Tra i mestieri più rappresentati nelle parlate gergali, concentrati soprattutto nel Nord, in area abruzzese-marchigiana e nel cosentino, ci sono i calderai (detti anche magnani o stagnini), i ramai, gli arrotini, i seggiolai, gli spazzacamini, i muratori, gli ombrellai, i ciabattini, i bottai, i cordai, i venditori ambulanti, i merciai, i posteggiatori, le residue attività della ‘piazza’ e della vendita con imbonimento, i pastori.
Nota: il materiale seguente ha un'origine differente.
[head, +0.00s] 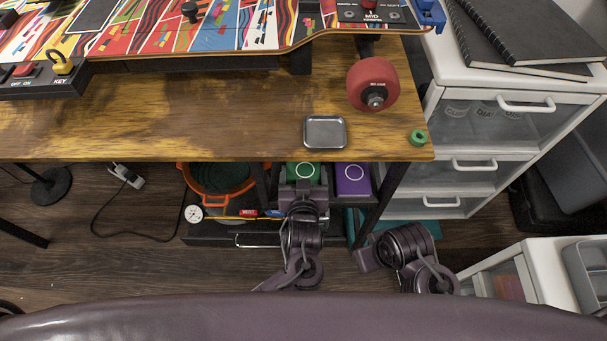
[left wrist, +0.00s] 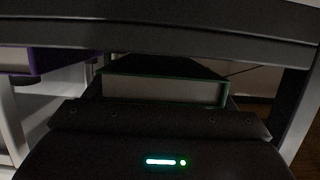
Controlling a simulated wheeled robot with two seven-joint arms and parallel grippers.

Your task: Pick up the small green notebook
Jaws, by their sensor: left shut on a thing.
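The small green notebook (head: 303,170) with a white ring on its cover lies on the lower level under the wooden table's front edge. In the left wrist view its pale page edge and green cover rim (left wrist: 165,90) are straight ahead, close to the gripper. My left gripper (head: 302,186) is shut on the notebook's near edge; its fingertips are mostly hidden.
A purple notebook (head: 353,180) lies just right of the green one. An orange pot (head: 222,196) and a gauge (head: 193,213) are to the left. The wooden tabletop (head: 200,120) overhangs closely. A white drawer unit (head: 460,150) stands at the right.
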Parole o espressioni di ambito gergale sono entrate nelle varietà dell’italiano: posteggiare era termine dei musicisti girovaghi napoletani che dovevano trovare un posto dove esibirsi; gonzo «sciocco, credulone» è entrato anche nel linguaggio giornalistico americano, per indicare uno stile che mischia fatti e finzione: un articolo gonzo; verbi polisemici come sgamare «accorgersi», o cuccare, quest’ultimo già presente in usi gergali nel XVI secolo, nel senso di «rubare» e «derubare», e poi innovato nel parlato giovanile.
La sopravvivenza del lessico legato ai mestieri è però duramente minacciata dall’esaurirsi delle antiche professioni: molte parole gergali sono scomparse se non sono entrate in ambiti di circolazione più vasta, rispetto agli usi locali, acquisendo nuovi significati. Il contributo più cospicuo alla risemantizzazione, sia pure transitoria, è dovuto al linguaggio giovanile.
Biondelli, Bernardino (1846), Studii sulle lingue furbesche, Milano, Civelli.
Cortelazzo, Manlio (1977), Note sulle voci albanesi nel gergo dei ramai, «Zeitschrift für Balkanologie» 13, pp. 57-62.
Pellis, Ugo (1934), II gergo d’Isili in Sardegna e quello di Tramonti del Friuli, «Ce fastu? Bollettino della Società filologica friulana» 10, 1, pp. 201-203.
Sabatini, Francesco (1956), La ‘lingua lombardesca’ di Pescocostanzo (Abruzzo), «Cultura neolatina» 16, pp. 241-257.
Trumper, John (1996), Una lingua nascosta. Sulle orme degli ultimi quadarari calabresi. Saggio sul linguaggio dei quadarari cosentini detto “ammascante”, Soveria Mannelli, Rubbettino.